Morris wanted to bring the issue up for debate, but cautioned that it may not be wise to ask legislators for permission to increase the use of toll roads in the region at a time when the state is dealing with straining issues such as an $18 billion budget shortfall, immigration and redistricting. One train of thought is to wait until the 2013 legislative session, instead of pushing the idea during the 2011 session that is scheduled to begin in January.
"As a staff person, I am very nervous," Morris said. "Maybe we can hold off on this, and maybe put it into another legislative session. It could be like the Trans Texas Corridor, where once the opposition started you couldn't have a conversation about it."
But Dallas Councilman Ron Natinsky said the idea merits further discussion.
"At some point, I think we need to test the idea with some legislators, and see if it’s going be an idea that will float," Natinsky said. "I think we need to do our homework on that."
On Texas 161, the North Texas Tollway Authority could remove the state of a $74 million commitment to rebuild a two- to three-mile section of the four-lane freeway and expand it to six lanes in exchange for the right to convert the road into a part of the Bush Turnpike, tollway authority executive director Allen Clemson told an RTC committee Thursday.

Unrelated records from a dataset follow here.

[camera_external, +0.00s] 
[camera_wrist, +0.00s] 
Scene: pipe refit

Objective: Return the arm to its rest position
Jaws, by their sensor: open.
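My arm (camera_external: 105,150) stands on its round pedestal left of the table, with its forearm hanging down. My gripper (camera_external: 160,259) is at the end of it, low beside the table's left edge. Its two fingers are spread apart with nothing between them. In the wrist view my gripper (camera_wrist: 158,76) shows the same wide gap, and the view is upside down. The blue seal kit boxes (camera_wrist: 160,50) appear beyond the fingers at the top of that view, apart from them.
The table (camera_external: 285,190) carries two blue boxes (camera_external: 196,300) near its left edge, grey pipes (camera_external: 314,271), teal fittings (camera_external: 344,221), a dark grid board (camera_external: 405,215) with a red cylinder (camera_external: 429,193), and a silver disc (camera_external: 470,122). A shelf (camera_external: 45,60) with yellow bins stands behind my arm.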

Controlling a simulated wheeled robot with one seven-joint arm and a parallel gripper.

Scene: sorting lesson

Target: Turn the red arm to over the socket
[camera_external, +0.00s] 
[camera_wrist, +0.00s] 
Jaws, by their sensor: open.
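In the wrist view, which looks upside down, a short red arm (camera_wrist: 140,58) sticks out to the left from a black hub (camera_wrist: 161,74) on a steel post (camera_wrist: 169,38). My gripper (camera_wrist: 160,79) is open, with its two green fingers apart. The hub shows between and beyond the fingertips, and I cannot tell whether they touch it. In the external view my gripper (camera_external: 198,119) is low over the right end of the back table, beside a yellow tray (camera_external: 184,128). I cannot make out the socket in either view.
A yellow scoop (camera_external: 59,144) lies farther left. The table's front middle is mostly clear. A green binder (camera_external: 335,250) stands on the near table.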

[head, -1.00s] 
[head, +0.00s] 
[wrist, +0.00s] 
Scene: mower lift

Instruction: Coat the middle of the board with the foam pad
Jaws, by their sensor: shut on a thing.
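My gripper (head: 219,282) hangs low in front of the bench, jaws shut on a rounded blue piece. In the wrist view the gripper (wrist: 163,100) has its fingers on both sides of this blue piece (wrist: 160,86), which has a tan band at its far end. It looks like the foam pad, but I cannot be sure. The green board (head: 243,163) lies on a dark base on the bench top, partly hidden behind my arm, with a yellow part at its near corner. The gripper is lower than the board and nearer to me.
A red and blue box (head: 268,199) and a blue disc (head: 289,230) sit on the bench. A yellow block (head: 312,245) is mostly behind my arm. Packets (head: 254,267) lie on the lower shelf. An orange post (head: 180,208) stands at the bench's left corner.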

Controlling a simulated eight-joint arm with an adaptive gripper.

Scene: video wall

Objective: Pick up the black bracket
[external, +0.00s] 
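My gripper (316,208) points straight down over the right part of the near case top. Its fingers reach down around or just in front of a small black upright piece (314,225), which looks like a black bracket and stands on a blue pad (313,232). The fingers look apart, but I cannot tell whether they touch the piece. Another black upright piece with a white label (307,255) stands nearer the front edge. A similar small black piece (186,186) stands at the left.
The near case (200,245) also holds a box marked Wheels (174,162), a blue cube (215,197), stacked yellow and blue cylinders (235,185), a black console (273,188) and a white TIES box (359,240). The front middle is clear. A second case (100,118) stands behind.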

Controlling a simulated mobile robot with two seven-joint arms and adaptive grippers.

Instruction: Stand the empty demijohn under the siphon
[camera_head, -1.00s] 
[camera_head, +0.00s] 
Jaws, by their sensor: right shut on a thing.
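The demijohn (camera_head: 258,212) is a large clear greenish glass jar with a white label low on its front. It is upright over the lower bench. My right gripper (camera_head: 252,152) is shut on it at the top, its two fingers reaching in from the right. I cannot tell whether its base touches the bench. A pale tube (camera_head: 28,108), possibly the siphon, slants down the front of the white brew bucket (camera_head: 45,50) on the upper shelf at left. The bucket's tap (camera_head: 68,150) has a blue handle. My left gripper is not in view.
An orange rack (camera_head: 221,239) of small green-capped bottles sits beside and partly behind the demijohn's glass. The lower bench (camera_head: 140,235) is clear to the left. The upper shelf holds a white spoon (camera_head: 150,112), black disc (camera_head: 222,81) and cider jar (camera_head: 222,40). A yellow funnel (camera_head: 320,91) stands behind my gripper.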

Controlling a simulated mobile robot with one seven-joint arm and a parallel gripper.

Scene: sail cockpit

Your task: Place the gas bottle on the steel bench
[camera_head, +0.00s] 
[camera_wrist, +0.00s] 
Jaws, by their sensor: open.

That road is already bumpy -- a stark contrast from the smooth pavement on the adjacent turnpike -- and needs to be rebuilt by 2019, officials said.
On Texas 360, the need is further down the road, maybe 10 years or longer. But the tollway authority also is probing the possibility of converting a two- or three-mile portion of the nontoll road near Southeast Green Oaks Boulevard into a toll road. While that news may be unsettling for residents of south Arlington and Mansfield, the tollway authority is already responsible for planning a southern extension of Texas 360 into the Mansfield area, so the question is really just how far north should the tollway authority's jurisdiction be allowed to reach.